In der Folge schickte die angehende Kinderbuch-Autorin jede Menge Fotos nach Hamburg, beschrieb jede Figur in einem ausführlichen Steckbrief. Auf Basis dieser Informationen entwickelte Christian Puillé die Mitglieder der Kunterbunt-Truppe und stellte sie in verschiedensten Situationen dar. Das lief nicht immer ganz reibungslos. So hatte der Hamburger etwa eine Szene in Hohenems vor der Kulisse eines Hochgebirges gezeichnet. Margit Brunner Gohm musste seine Vorstellungen vom Vorarlberger Rheintal mit weiteren Schnappschüssen korrigieren. Mit dem Ergebnis dieser Zusammenarbeit ist sie nun rundherum glücklich.

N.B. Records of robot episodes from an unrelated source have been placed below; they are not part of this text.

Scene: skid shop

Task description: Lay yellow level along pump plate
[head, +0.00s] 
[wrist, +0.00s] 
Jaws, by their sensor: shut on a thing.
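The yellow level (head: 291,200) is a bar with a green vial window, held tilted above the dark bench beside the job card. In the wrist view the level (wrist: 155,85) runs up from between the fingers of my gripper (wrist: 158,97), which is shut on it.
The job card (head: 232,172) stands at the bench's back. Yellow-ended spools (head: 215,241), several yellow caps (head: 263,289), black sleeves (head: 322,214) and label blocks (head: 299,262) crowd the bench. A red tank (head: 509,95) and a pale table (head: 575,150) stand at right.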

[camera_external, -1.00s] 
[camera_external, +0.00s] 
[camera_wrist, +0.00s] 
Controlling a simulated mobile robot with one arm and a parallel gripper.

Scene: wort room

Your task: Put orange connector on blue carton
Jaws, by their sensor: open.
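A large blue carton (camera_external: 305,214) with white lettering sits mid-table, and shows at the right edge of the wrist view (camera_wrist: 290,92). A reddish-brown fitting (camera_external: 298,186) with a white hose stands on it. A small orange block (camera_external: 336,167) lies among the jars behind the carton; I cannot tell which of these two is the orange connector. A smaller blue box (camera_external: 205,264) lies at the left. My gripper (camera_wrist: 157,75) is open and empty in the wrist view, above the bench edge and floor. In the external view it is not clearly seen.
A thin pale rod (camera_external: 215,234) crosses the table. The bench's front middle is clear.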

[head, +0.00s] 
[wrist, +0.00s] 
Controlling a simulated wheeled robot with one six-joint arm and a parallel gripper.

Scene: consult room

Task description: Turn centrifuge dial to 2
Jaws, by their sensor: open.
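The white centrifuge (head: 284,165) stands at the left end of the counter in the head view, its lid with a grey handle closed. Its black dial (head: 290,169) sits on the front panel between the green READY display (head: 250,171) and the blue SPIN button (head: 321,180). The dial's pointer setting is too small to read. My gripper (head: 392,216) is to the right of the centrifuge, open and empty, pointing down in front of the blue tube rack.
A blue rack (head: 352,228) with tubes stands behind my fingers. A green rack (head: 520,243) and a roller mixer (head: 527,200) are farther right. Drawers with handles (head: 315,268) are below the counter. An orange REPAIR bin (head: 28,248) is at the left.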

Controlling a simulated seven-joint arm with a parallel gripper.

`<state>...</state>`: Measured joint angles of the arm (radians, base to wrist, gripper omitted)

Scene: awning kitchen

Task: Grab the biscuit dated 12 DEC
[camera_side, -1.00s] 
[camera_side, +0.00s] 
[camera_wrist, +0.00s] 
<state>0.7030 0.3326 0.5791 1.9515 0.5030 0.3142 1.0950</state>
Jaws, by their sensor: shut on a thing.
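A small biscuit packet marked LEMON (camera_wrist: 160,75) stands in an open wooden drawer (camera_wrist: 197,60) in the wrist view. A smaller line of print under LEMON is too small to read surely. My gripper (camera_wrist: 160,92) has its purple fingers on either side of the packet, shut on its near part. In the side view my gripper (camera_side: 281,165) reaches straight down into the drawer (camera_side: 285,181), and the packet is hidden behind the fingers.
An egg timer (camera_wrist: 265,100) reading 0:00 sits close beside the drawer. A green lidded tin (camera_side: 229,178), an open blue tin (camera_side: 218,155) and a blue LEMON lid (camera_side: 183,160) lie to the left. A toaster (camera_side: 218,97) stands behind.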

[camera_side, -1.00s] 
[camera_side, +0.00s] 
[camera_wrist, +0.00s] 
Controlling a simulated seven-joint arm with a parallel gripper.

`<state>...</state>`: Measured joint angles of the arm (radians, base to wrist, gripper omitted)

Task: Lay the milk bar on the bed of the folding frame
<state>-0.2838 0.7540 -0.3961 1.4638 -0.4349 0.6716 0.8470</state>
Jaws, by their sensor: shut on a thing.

Klara hat keine Model-Maße, sondern eine normale Frauen-Figur, die Kinder wirken aufgeweckt und lebendig, Tobias ist ein gutmütiger Bartträger. Gemeinsam geraten die vier auf ihrer Entdeckungsreise durchs Ländle in jede Menge lustige Situationen, lernen interessante Menschen kennen, spekulieren über die Steinkreise auf der Tschengla, lauschen dem Nachtwächter im mittelalterlichen Bludenz und erfahren ganz nebenbei allerlei Spannendes und Interessantes über ihre Heimat. Coloriert wurden Christian Puillés Entwürfe von Intermedia-Absolventin Caroline Pfister aus Fraxern. Die Rankweiler Grafikerin Nina Sturn hat Fotos, Grafiken und Text in einem ansprechenden Layout vereint.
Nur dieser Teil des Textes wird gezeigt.